***** Data section
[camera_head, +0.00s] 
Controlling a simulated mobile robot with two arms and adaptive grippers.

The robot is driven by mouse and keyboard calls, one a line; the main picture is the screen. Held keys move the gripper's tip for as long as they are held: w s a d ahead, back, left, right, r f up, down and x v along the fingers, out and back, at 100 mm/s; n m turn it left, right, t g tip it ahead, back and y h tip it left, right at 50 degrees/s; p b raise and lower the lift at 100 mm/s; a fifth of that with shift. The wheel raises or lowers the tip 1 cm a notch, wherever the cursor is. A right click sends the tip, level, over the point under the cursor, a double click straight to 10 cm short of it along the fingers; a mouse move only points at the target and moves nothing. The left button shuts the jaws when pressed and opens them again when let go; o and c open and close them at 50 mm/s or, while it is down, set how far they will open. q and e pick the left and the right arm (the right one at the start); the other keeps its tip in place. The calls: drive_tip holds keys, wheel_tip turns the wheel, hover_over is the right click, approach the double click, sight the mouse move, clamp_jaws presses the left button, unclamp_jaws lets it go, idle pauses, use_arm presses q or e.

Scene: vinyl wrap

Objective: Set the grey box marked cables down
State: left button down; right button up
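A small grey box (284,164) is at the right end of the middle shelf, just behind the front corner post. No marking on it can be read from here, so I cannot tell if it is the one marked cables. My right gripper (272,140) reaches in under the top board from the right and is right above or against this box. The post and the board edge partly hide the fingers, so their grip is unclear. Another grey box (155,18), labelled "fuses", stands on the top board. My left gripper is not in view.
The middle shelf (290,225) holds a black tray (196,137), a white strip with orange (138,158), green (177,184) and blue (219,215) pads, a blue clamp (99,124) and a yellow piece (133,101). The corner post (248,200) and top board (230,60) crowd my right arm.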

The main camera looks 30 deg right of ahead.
**********
Problem details =
Each line above is to be repeated exactly.

Result for this exercise =
[camera_head, +0.00s] 
Controlling a simulated mobile robot with two arms and adaptive grippers.

The robot is driven by mouse and keyboard calls, one a line; the main picture is the screen. Held keys move the gripper's tip for as long as they are held: w s a d ahead, back, left, right, r f up, down and x v along the fingers, out and back, at 100 mm/s; n m turn it left, right, t g tip it ahead, back and y h tip it left, right at 50 degrees/s; p b raise and lower the lift at 100 mm/s; a fifth of that with shift. The wheel raises or lowers the tip 1 cm a notch, wherever the cursor is. A right click sends the tip, level, over the point under the cursor, a double click straight to 10 cm short of it along the fingers; a mouse move only points at the target and moves nothing. The left button shuts the jaws when pressed and opens them again when let go; o and c open and close them at 50 mm/s or, while it is down, set how far they will open. q and e pick the left and the right arm (the right one at the start); the other keeps its tip in place. The calls: drive_tip holds keys, wheel_tip turns the wheel, hover_over is the right click, approach the double click, sight the mouse move, clamp_jaws presses the left button, unclamp_jaws lets it go, idle pauses, use_arm presses q or e.

Scene: vinyl wrap

Objective: Set the grey box marked cables down
State: left button down; right button up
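A small grey box (284,164) is at the right end of the middle shelf, just behind the front corner post. No marking on it can be read from here, so I cannot tell if it is the one marked cables. My right gripper (272,140) reaches in under the top board from the right and is right above or against this box. The post and the board edge partly hide the fingers, so their grip is unclear. Another grey box (155,18), labelled "fuses", stands on the top board. My left gripper is not in view.
The middle shelf (290,225) holds a black tray (196,137), a white strip with orange (138,158), green (177,184) and blue (219,215) pads, a blue clamp (99,124) and a yellow piece (133,101). The corner post (248,200) and top board (230,60) crowd my right arm.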

The main camera looks 30 deg right of ahead.

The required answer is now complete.